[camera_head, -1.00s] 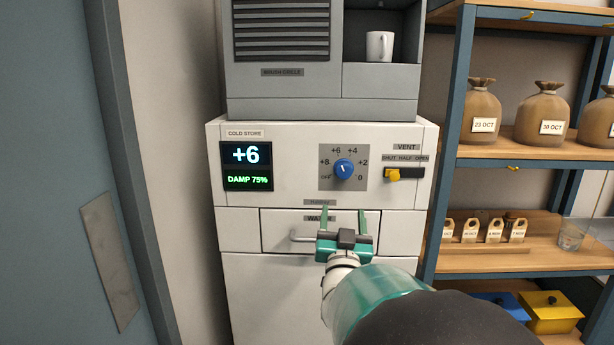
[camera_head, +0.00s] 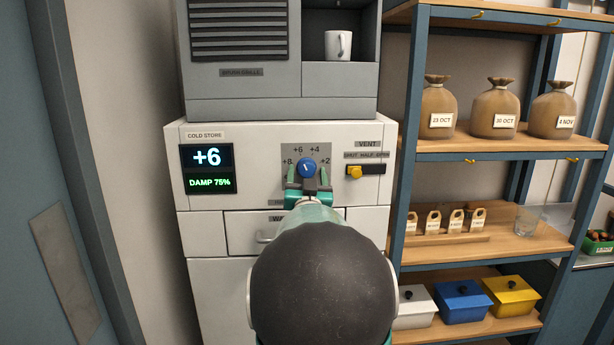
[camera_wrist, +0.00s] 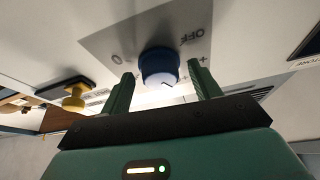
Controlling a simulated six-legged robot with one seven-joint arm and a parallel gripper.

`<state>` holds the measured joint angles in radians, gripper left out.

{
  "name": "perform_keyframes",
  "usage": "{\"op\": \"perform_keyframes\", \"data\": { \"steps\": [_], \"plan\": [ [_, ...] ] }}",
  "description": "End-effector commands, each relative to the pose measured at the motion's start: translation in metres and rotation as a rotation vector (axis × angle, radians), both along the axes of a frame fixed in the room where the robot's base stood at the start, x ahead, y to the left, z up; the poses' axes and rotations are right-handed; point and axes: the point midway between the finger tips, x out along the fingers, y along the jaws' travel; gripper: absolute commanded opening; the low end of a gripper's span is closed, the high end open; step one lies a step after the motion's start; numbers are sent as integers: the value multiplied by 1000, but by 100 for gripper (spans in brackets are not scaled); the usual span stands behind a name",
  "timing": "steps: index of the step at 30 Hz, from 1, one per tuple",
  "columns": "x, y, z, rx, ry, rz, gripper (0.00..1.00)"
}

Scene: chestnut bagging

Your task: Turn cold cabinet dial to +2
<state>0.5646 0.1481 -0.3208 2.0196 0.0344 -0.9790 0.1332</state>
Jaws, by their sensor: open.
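The blue dial (camera_head: 307,168) sits on a grey plate on the front of the white cold cabinet (camera_head: 250,165). The plate carries the marks +8, +6, +4 and +2 around the dial. The cabinet's display (camera_head: 207,169) reads +6 and DAMP 75%. My gripper (camera_head: 307,180) is open in front of the dial, with one finger to each side of it. In the wrist view the blue dial (camera_wrist: 159,68) shows between the tips of my gripper's green fingers (camera_wrist: 160,82), with a gap on both sides. The lower part of the scale is hidden behind my gripper in the head view.
A yellow vent slider (camera_head: 354,172) is right of the dial. A drawer with a handle (camera_head: 264,237) is below. A grey unit with a mug (camera_head: 338,46) stands on top. A shelf (camera_head: 480,148) with sacks is at the right, and a blue door (camera_head: 40,180) at the left.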

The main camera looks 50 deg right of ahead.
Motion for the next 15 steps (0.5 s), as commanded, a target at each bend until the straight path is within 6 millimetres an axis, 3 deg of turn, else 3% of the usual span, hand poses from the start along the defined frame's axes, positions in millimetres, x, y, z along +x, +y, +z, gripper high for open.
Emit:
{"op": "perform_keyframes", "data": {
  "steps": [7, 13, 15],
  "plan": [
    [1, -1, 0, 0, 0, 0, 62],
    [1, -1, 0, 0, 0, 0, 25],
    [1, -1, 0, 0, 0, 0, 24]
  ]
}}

** Written task **
Say the number of lines in the listing that hold "state", with no added words.

** Reply to the task **
2